Monday, Aug. 20, 1928

At Charlottesville

At Johns Hopkins University, no professor enjoys greater prestige than Dr. John Holladay Latane, U. S. history man. At a Smith rally, a fortnight ago, Dr. Latane said: "Speaking as a historian, I say very seriously that it is my opinion that the Society of Jesus*in the palmiest days of its history never held a nation in so firm a grasp as the 'political parsons' of certain Protestant sects hold the United States today. Whenever I pass that large building in Washington, which overlooks the Capitol and houses of the offices of the Board of Temperance, Prohibition and Public Morals of the Methodist Episcopal Church, I feel like turning anarchist and throwing a bomb in the cellar!"

Through public prints, Secretary (Rev. Dr.) W. H. Burgan of the M. E. T. P. P. M. replied: "Rabble-rouser!"

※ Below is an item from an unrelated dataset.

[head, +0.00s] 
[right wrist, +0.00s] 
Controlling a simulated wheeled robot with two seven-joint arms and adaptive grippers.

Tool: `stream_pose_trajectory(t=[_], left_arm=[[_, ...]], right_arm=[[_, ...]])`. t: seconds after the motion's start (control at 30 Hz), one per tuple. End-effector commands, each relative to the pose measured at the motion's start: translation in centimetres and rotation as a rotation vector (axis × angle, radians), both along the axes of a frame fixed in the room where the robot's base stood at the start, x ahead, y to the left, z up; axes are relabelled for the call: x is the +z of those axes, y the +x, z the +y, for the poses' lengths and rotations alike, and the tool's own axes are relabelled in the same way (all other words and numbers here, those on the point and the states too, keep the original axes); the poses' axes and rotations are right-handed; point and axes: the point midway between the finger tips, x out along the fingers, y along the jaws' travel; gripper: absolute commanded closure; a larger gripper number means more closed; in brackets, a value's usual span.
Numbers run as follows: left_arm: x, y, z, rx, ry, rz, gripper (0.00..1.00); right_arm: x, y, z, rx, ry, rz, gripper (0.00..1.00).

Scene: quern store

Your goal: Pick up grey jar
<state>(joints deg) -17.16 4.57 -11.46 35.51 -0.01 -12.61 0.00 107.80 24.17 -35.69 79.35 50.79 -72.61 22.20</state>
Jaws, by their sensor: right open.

Last week, this first-class historian or rabble-rouser or both, went to Charlottesville, Va., to the Institute of Public Affairs. There he met many another professor, nearly all of them in a mood to speak out smartly on many a public affair. But, again it was John Holladay Latane who spoke most decidedly out. Said he:

"Governor Smith is the first man of national prominence in this country to come forward and say what we all know to be true, namely that enforcement is a failure. Mr. Hoover doesn't believe in prohibition any more than I do."

Even the pro-prohibition professors applauded. They, in an outspeaking mood, were not inclined to resent outspeaking Brown Derbyism, especially since the equitable chairman of the prohibition roundtable, Prof. Augustus Raymond Hatton* of Northwestern University (Evanston, Ill.) had opened his discussion as follows:

"Governor Smith is a man for whom I have profound admiration. He is undoubtedly the greatest State Governor we have had in half a century, and I admire his honesty on the prohibition question. I also believe, because he said it, that he would lead a movement to repeal the Volstead Act and the Eighteenth Amendment. Because of the large wet element in the Democratic party, I believe he would have greater difficulty in enforcing the amendment than Hoover would have."

But Prof. Hatton's round table was only one of many. Dizzy was the rate with which all U. S. (and some foreign) affairs spun metaphorically round and round. Thus, for example, Prof. Latane is an expert on Latin America. He knows that since 1900, U. S. investments in the Caribbean, Central and South America have increased from the nest egg of $300,000,000 to the imperial fortune of $5,000,000,000. As an historian he stated his fear that so much money would lead the U. S. into imperialism of the bad sort, and concluded: "We are facing one of the greatest struggles in American history, the struggle between imperialism and democracy.''/-

Equally famed as historian is William E. Dodd of the University of Chicago. He told why the Solid South might shift. But as to whether it would, he said, "The answer is not easy."

Trans-Atlantic airways, the degradation of the press, State Legislatures, the Negro, the farmer, formed part of the cosmic program, the vocalists including, besides great historians and divers experts, an Italian count who long ago had a good position in Italy.

One absence was noted, that of vacationing Edwin Anderson Alderman, president of the University of Virginia ("Jefferson's University") on whose campus the institute talked.

* Roman Catholic organization founded in 1539 by Ignatius Loyola (Inigo Lopez de Recalde) Spanish knight, now canonized. The Jesuits grew politically and commercially potent in Spain, France, The Netherlands, Italy, in the 16 and 17 Centuries; in Prussia, Poland, Russia, in the 18 and 19 Centuries. *Author of Cleveland's city manager charter. /-With this as his major issue, Bryan attacked McKinley in 1900, and was defeated.